Le deuxième critère est l’existence d’un fondement juridique dont certes, il appartenait au comptable de vérifier l’existence, que l’ordonnateur a voulu donner et que le service a été fait. Cette hypothèse se rencontre quand le manquement porte sur « le contrôle de la qualité de l’ordonnateur ou de son délégué, de la disponibilité des crédits, de la production des pièces justificatives requises ou de la certification du service fait ». La volonté de l’ordonnateur exonère en partie la responsabilité du comptable.

Le Conseil d’État avait déjà défini, en dépense, l’absence de préjudice en considération du fondement juridique de la dépense et du service fait avec l’arrêt du Conseil d’État Grand Port Maritime de Rouen du 22 février 2017, 6ème - 1ère chambres réunies, 22/02/2017, 397924 [5]. La volonté de l’ordonnateur qui paraît comme un troisième critère d’exonération de la responsabilité du comptable public sera peut être parfois difficile à établir par le comptable mais cet aspect marque la volonté de la Haute Cour de rendre responsable l’ordonnateur au premier chef quand les circonstances le justifient.

La solution dégagée par les arrêts DRFIP et ONIAM ne modifie toutefois pas l’appréciation faite par le juge des comptes du paiement d’éléments de rémunération dépourvus de base légale ou réglementaire, domaine qui constitue la principale cause de débets. Dans ce cas, le critère du fondement juridique n’est pas satisfait.

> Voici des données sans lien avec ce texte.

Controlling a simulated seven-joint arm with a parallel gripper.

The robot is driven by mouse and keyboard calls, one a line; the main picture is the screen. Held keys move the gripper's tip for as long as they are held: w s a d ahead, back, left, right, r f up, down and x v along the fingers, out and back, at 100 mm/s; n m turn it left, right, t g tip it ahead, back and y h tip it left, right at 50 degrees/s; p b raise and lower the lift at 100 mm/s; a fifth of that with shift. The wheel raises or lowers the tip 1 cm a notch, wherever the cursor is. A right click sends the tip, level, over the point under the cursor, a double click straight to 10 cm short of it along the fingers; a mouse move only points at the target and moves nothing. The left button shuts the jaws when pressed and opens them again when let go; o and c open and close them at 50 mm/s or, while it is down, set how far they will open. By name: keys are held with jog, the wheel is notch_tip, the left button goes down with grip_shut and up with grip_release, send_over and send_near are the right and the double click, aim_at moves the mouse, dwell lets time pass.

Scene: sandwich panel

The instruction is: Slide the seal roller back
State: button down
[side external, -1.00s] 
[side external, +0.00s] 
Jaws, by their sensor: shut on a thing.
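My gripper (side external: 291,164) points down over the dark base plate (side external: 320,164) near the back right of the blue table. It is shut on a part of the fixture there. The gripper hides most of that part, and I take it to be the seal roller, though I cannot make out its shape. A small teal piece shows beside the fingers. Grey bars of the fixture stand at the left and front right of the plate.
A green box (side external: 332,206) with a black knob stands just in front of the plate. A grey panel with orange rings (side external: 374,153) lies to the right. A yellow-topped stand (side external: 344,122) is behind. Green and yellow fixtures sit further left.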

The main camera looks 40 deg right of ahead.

Dans ses conclusions, le rapporteur public recommande de conserver la solution [6] où « le paiement d’une prime, pourtant décidée par l’ordonnateur [...I, mais en dehors de tout texte institutif, cause par principe un préjudice ». Dans ces circonstances, le ministre ne peut pas exciper, pour contester l’appréciation portée par la Cour sur l’existence d’un préjudice financier, de ce qu’il exerçait un pouvoir hiérarchique sur le comptable en cause. Le fait que le versement d’indemnités litigieuses aurait été imputable aux décisions ministérielles ne vaut pas, dès lors qu’il appartenait au comptable public constatant une irrégularité de suspendre le paiement et d’en informer l’ordonnateur auquel il était loisible de requérir, par écrit, le comptable de payer.

Patrick Cocheteux Avocat Associé PCX Avocats

[1Article 90 de la loi de finances rectificative du 28 décembre 2011.

[2Article 60 de la loi 63-156 du 23 février 1963.

[3Conseil d’État, Section, 06/12/2019, 425542, Publié au recueil Lebon.

[4Conseil d’État, Section, 06/12/2019, 418741, Publié au recueil Lebon.

[5Le règlement de prestations réalisées postérieurement à l’arrivée à son terme d’un marché public constitue, en principe, un paiement irrégulier causant un préjudice financier à l’organisme public concerné. Il peut, toutefois, en aller différemment si les prestations prévues par le marché ont continué à être effectivement fournies à l’organisme public en cause par le titulaire du marché et si les parties ont manifestement entendu poursuivre leurs relations contractuelles. La commune intention des parties de poursuivre leurs relations contractuelles peut résulter notamment de la conclusion ultérieure d’un avenant de régularisation, d’un nouveau contrat ou d’une convention de transaction avec le titulaire du marché.

[6Conseil d’État, 17 mai 2015, 6ème / 1ère SSR, 374708 TPG des Bouches-du-Rhône et confirmée par CE, 13 novembre 2019, ONEMA, 6ème - 5ème chambres réunies, 421299.